***** Information provided

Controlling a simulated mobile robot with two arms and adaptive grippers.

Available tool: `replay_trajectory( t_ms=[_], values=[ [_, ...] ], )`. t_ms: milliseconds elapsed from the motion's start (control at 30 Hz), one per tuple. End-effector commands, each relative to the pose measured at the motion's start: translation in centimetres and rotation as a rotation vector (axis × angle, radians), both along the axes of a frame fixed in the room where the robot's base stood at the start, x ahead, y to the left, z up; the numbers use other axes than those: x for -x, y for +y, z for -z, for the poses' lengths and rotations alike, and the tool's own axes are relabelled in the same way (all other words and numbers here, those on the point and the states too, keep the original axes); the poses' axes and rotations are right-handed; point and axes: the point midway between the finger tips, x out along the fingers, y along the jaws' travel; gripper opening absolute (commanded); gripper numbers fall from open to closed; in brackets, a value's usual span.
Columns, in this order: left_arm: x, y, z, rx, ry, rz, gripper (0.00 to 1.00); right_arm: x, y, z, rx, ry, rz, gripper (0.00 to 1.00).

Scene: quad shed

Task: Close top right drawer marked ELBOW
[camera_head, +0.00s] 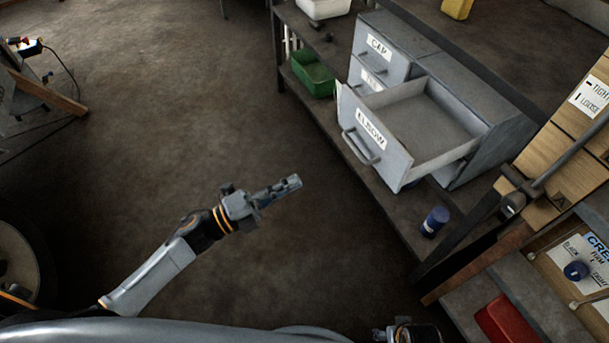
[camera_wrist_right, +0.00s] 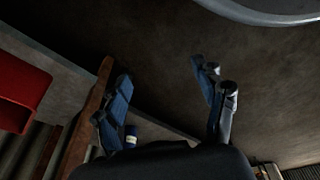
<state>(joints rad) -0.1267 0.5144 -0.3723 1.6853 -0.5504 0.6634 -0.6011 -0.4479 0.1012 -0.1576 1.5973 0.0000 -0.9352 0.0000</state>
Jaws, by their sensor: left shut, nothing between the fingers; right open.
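The drawer marked ELBOW (camera_head: 371,128) is pulled far out of the grey cabinet (camera_head: 483,122) in the head view. Its inside looks empty, and its front has a grey bar handle (camera_head: 361,147). My left gripper (camera_head: 291,184) is shut and empty over the floor, to the left of and below the drawer, apart from it. In the right wrist view my right gripper (camera_wrist_right: 165,92) is open, with nothing between its fingers. In the head view only a small part of the right gripper shows at the bottom edge.
A blue can (camera_head: 434,222) stands on the shelf below the open drawer. A drawer marked CAP (camera_head: 379,47) and a green bin (camera_head: 313,74) are farther back. A red bin (camera_head: 506,320) is at lower right and shows in the wrist view (camera_wrist_right: 20,90). Floor at left centre is clear.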

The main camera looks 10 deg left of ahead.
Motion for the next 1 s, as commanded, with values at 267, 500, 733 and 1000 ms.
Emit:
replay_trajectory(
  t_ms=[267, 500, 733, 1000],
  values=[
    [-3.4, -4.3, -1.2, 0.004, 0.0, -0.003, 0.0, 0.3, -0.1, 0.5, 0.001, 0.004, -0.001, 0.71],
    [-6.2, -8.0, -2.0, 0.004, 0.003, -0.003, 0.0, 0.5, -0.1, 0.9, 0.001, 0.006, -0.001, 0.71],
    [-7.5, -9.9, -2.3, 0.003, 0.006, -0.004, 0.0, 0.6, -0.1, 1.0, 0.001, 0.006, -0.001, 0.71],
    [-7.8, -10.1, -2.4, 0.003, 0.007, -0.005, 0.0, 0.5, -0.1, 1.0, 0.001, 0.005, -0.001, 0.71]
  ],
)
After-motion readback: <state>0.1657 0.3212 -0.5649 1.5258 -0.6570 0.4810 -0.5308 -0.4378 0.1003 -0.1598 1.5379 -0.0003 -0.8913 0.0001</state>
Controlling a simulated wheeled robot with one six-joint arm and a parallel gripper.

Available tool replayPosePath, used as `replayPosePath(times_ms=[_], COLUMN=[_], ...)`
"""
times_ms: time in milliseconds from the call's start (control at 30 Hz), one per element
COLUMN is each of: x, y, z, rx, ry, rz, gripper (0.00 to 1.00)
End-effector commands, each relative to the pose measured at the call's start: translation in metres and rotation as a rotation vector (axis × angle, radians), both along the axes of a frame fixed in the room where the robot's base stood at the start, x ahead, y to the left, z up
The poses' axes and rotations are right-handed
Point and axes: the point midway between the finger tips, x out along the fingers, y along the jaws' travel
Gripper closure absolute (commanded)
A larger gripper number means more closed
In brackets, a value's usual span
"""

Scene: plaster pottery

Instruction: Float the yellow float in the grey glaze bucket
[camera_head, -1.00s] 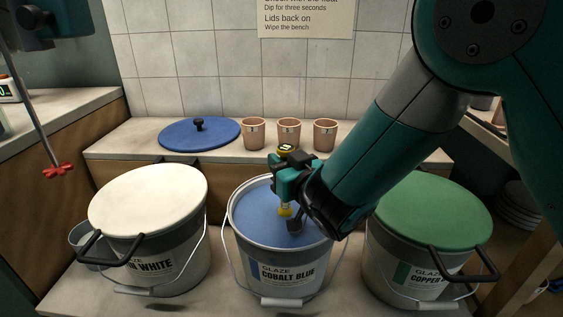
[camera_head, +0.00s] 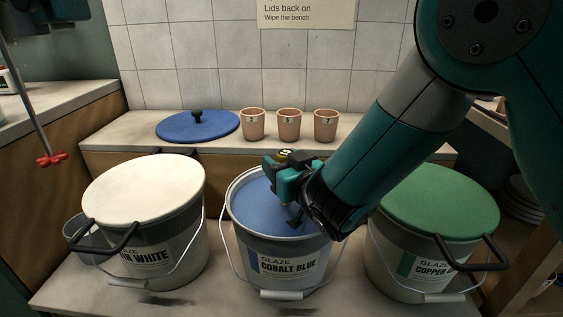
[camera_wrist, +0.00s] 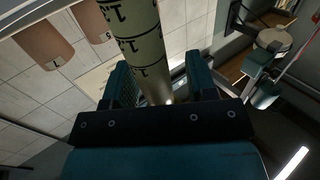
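The grey glaze bucket labelled cobalt blue (camera_head: 285,266) stands uncovered in the middle of the head view, with blue glaze (camera_head: 252,202) inside. My gripper (camera_head: 290,195) is over it, low near the glaze. The float's yellow-and-black top (camera_head: 286,154) shows just above my gripper; its lower end is hidden. In the wrist view, the float's pale yellow stem (camera_wrist: 142,45) with black scale marks stands between my two fingers. A gap seems to show beside the stem on the right, but whether the fingers touch it is unclear.
A white-lidded bucket (camera_head: 145,190) stands left and a green-lidded bucket (camera_head: 440,205) right, both close by. Behind, a shelf holds a blue lid (camera_head: 200,127) and three pink cups (camera_head: 289,126). A red-ended stirrer (camera_head: 50,160) hangs at the left.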

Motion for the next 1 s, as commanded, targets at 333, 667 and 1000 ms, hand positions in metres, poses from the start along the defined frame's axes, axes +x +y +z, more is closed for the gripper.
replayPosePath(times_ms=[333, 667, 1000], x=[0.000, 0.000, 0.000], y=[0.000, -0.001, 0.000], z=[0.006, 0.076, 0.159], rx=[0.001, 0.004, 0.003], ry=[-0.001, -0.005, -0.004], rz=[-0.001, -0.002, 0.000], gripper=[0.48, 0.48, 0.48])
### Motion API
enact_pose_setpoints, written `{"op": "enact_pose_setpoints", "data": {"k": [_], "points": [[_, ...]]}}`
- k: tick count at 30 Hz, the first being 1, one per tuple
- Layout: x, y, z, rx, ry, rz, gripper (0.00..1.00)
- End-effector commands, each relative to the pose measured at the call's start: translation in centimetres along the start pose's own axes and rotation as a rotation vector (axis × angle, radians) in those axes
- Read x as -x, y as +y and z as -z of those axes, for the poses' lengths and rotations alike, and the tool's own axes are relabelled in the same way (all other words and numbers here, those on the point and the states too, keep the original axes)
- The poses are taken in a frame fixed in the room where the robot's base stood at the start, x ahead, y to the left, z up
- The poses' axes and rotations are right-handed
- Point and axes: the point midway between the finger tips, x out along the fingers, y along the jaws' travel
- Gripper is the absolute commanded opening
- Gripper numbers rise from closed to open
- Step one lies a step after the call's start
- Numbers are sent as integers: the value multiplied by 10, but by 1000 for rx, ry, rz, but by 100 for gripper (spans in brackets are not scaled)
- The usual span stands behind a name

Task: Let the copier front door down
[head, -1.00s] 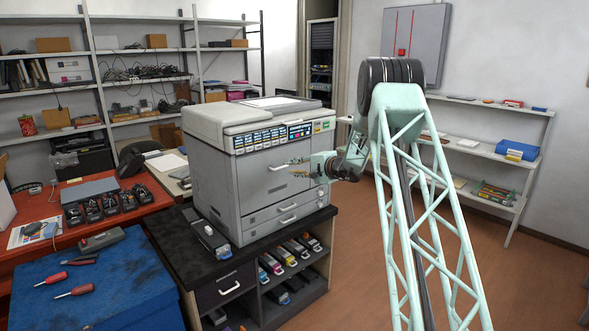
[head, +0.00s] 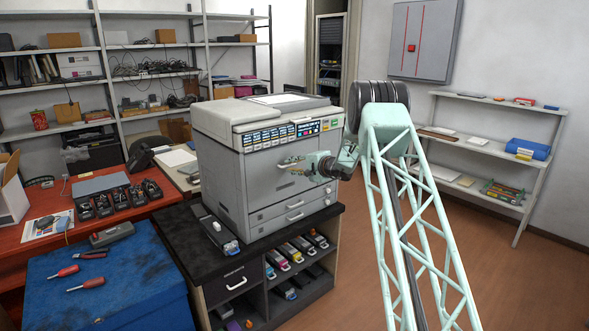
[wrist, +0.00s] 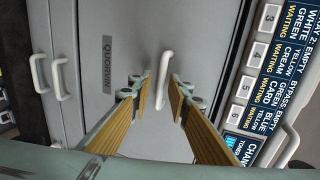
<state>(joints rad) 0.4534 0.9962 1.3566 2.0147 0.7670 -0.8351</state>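The grey copier (head: 222,165) stands on a black-topped cabinet. Its front door (head: 262,185) is upright and shut. The door also fills the middle of the wrist view (wrist: 110,90), with the label QUORVIN. Its white handle (wrist: 164,78) lies between the lines of my two fingers. My gripper (wrist: 160,88) is open, one fingertip on each side of the handle. I cannot tell whether either fingertip touches it. In the head view my gripper (head: 290,166) is in front of the upper door and partly hides the handle.
Two drawers with white handles (head: 294,204) sit below the door. A dark cartridge (head: 214,229) lies on the black top left of the copier. Several cartridges (head: 290,252) fill the cabinet shelf below. Floor to the right is free.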

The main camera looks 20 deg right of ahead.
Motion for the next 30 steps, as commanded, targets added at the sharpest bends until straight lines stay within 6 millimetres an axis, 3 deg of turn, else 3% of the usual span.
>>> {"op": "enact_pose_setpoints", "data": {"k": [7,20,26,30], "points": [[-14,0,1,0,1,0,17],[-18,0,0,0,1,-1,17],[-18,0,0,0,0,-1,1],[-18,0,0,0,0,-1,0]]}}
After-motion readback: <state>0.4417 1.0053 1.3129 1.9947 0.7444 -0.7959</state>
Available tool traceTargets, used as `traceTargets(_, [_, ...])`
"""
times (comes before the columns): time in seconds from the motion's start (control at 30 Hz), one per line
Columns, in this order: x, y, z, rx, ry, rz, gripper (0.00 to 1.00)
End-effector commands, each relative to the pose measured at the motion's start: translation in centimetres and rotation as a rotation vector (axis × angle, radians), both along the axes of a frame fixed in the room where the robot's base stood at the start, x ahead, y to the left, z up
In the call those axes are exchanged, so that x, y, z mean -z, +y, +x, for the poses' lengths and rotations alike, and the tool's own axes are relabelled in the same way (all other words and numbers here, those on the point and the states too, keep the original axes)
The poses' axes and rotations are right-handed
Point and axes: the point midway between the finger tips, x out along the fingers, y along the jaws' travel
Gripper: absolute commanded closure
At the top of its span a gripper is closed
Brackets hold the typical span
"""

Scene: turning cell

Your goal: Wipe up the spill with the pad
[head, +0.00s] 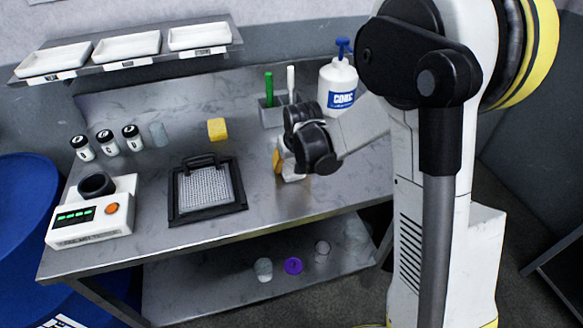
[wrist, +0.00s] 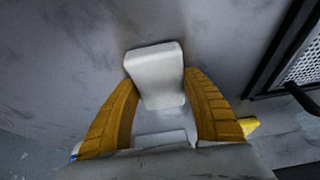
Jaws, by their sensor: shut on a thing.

**********

= Your instructions =
Locate all lines holding the word "closure", then copy them out.

= Problem solution =
Gripper closure absolute (commanded)
Gripper: absolute commanded closure

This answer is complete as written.